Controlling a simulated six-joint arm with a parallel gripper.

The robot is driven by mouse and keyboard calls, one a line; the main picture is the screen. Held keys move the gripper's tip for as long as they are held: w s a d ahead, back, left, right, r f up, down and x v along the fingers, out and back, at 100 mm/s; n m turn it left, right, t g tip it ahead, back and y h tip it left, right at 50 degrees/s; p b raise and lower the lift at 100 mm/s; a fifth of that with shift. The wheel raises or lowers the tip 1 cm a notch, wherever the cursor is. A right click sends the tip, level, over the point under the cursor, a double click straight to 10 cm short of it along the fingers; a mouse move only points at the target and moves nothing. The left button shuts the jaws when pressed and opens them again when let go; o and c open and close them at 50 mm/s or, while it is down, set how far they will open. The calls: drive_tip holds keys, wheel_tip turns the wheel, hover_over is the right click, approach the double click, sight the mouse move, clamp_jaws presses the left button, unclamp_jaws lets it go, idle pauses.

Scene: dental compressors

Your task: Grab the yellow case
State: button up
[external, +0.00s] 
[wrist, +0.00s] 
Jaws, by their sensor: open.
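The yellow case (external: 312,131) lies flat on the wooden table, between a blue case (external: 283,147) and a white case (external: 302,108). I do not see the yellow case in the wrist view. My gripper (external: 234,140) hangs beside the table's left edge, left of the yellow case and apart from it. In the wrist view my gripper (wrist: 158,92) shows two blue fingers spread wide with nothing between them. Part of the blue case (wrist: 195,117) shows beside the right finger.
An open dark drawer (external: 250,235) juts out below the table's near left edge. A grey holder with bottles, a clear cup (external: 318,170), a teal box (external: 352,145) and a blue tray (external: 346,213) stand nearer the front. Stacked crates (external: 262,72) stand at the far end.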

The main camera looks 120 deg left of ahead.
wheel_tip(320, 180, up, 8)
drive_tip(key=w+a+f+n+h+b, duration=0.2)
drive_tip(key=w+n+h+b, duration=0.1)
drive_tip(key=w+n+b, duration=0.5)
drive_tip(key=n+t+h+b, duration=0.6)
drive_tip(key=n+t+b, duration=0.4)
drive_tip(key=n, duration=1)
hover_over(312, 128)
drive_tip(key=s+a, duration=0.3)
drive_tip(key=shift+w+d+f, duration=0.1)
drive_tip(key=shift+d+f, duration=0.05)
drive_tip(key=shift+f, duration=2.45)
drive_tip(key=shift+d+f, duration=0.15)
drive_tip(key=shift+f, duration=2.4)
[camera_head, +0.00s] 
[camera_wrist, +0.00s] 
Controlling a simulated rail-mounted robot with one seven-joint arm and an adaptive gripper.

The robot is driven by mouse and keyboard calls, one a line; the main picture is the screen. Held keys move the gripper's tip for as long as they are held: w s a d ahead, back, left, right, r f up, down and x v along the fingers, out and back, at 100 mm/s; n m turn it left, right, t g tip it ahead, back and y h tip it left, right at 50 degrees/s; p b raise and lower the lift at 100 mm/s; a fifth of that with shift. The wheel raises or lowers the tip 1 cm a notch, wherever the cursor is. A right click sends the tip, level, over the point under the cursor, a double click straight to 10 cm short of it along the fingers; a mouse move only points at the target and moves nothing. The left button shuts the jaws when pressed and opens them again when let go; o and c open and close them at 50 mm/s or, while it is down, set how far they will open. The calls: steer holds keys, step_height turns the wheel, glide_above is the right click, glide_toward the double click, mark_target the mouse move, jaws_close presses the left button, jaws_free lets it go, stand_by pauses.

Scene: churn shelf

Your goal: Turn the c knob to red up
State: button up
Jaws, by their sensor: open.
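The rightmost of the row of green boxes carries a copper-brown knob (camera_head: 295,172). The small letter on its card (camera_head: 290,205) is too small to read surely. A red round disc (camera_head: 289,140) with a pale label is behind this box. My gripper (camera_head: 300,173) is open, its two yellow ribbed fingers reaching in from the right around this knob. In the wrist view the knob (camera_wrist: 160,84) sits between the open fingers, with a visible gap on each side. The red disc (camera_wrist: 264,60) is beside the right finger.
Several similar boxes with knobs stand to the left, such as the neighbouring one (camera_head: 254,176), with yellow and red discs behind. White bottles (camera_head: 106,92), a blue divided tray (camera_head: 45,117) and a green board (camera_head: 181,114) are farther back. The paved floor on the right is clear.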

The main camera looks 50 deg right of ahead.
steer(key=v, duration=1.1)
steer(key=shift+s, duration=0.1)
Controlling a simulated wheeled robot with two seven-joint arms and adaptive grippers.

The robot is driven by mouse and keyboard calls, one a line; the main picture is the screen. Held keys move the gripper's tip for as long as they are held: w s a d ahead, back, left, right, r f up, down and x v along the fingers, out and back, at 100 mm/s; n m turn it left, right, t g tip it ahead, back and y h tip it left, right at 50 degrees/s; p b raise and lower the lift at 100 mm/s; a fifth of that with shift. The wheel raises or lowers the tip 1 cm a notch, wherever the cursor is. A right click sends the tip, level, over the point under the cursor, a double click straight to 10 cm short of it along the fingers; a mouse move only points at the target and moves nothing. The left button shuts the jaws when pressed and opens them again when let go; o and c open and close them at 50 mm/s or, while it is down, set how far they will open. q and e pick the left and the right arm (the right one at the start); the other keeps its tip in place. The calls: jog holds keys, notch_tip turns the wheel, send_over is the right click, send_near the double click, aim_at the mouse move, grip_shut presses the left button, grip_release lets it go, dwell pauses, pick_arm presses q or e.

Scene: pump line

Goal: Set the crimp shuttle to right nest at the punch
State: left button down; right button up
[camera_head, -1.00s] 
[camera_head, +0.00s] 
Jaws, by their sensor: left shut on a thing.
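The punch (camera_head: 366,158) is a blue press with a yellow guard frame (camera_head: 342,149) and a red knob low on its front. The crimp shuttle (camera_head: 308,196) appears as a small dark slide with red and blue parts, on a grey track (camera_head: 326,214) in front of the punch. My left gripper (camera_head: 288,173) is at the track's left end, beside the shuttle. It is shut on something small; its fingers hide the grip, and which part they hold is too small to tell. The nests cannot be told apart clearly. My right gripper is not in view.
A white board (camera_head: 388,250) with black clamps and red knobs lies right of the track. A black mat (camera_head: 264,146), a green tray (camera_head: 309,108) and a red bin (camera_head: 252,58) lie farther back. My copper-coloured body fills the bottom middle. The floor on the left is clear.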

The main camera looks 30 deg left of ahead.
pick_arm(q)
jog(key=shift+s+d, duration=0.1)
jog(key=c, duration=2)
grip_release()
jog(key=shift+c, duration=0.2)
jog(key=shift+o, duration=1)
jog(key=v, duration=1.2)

> [Problem description]: Copy all lines from the listing that contain "Your".

> [Result of the task]:
Your task: Grab the yellow case
Your goal: Turn the c knob to red up

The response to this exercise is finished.